Galatasaray maçlarını tek tek yazmak normal şartlarda büyük keyif. Ancak artık bu maçlar aynı fabrikadan çıkarmışçasına aynı sonuca gidiyor; Mağlubiyetten ziyade Galatasaray'ın rakibi karşsısında üstün olamadığını görmek, bunun sadece o maçlığına olmadığını bilmek... Asıl sıkıntı veren, durumu vahim yapan bu. Rakip Trabzonspor, Manisaspor veya Antalyaspor olmuş çok fark eden bir şey olmuyor. Peki, Galatasaray Futbol Takımı bu hale nasıl geldi, bu hale gelişteki en önemli kararlar, virajlar nelerdi, son şampiyonluğumuzu kazandığımız 2007-2008 sezonundan itibaren hatırlamakta fayda var. 2006 senesinde son haftada gelen mucizevi şampiyonluktan sonra takımdaki son kullanma tarihi o dönem için geçmiş futbolcular(Orhan Ak, Cihan Haspolatlı) gibi oyuncuların yanına Inamoto, Tolga Seyhan, Carrusca gibi hiçbir fayda sağlamayacak oyuncular alınmıştı. Kısaca mucize şampiyonlukla birlikte o kadro zaman kazanmış, aslında çok gerekli olan revizyon ertelenmişti. Ertesi sezon çok başarısız geçince Galatasaray Yönetimi 2007 yazıyla birlikte bugün dahi halen sonu gelmeyen bir operasyona başladı. Takıma birçok oyuncu katıldı, teknik direktörlüğe Kalli getirildi.
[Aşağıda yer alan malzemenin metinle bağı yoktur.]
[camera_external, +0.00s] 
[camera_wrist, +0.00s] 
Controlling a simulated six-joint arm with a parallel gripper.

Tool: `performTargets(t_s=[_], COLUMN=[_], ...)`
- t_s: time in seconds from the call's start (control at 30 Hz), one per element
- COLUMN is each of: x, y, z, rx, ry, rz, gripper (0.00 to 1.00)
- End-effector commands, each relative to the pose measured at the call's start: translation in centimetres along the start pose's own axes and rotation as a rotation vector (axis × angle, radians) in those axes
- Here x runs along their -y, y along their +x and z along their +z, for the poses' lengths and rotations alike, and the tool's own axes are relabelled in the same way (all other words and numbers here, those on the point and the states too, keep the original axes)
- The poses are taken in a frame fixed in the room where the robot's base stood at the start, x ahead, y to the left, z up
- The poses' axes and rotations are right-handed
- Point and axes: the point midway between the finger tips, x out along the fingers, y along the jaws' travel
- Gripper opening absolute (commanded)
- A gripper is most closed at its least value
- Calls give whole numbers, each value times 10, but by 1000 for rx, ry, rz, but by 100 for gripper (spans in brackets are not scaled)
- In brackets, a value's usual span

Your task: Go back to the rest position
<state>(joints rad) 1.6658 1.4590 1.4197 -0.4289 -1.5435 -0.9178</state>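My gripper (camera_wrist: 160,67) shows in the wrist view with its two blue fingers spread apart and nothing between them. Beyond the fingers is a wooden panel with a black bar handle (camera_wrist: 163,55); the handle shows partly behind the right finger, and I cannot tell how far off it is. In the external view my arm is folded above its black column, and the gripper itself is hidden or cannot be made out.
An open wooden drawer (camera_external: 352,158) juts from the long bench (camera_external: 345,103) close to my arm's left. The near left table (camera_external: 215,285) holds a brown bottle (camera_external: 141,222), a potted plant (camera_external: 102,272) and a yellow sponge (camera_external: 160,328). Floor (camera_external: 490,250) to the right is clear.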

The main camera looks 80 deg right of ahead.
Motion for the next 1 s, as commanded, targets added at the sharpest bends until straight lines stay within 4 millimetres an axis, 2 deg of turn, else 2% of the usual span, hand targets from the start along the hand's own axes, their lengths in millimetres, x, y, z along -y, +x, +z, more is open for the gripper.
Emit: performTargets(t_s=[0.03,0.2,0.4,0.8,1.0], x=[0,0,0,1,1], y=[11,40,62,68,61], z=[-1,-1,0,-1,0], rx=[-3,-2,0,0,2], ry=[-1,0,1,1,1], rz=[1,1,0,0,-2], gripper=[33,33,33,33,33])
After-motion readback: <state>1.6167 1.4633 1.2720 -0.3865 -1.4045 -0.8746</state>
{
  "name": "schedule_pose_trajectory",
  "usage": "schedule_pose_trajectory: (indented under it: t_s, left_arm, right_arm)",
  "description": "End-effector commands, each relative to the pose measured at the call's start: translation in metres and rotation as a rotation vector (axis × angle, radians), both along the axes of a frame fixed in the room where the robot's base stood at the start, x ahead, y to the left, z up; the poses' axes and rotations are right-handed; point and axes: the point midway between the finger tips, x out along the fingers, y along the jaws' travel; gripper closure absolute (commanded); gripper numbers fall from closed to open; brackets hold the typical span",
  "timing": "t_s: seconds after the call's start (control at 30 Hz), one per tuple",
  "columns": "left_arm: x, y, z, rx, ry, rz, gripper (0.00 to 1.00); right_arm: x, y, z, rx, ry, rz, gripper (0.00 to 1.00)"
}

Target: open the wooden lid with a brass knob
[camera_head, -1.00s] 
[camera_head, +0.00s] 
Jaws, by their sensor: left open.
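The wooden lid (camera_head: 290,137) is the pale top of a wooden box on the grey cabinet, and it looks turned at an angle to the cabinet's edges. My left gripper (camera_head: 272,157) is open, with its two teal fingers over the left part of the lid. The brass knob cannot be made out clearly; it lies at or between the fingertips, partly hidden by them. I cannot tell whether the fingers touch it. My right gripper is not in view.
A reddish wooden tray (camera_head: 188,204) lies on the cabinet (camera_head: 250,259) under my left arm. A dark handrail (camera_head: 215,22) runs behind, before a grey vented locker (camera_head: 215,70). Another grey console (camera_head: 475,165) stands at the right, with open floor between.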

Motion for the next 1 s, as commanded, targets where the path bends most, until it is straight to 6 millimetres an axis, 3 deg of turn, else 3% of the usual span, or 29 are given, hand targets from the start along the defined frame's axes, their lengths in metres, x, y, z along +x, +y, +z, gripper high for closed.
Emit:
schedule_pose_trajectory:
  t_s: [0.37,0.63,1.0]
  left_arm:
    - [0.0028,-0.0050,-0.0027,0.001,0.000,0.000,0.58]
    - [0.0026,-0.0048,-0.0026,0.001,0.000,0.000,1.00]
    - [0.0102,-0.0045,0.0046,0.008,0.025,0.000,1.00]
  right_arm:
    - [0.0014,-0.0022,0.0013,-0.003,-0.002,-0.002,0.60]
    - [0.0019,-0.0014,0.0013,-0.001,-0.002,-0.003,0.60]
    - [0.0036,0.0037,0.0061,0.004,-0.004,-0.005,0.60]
Yeni bir yapılanma başlatıldığı, bunun meyvelerinin en erken 2-3 sene sonra alınacağı söylense de, sezon sonuna doğru Kalli'nin gönderilmesiyle kazanılan ivme bir şampiyonluk daha getirdi Galatasaray'a. Bu şampiyonluk maalesef yönetimin elini daha da güçlendirdi. Yine 2008 yılının Mart'ında tek sorumlu yöneticilikten başkanlığa terfi eden Adnan Polat, elinin güçlenmesiyle, kim ne derse desin hem saha içi hem de saha dışındaki üstün gayretleriyle 2006 ve 2008 sezonlarındaki şampiyonluklarda en büyük paya sahip isimlerden biri olan Hakan Şükür'ü takımdan gönderdi. Hakan Şükür yaşı gereği futbolu bırakacak konuma gelmişti ama hala takımına yararlı bir oyuncuydu. Burasının idari bir tercih olduğunu kabul ederek geçebiliriz lakin oyunculuğunun ötesinde yıllardan beri Galatasaray'ın içinde bulunan bir ağabey olarak oyunculara yaptığı önderlik rolünü bir anda geçmek mümkün değil. Galatasaray 2006 yılındaki neredeyse 8-9 ay süren parasızlığa, 2008'deki teknik adam boşluğuna karşın gelen başarılara şu anda ulaşamıyor. Bunda bilinçsiz, plansız yapılan Hakan Şükür operasyonun rolü sanıldığından çok daha fazla.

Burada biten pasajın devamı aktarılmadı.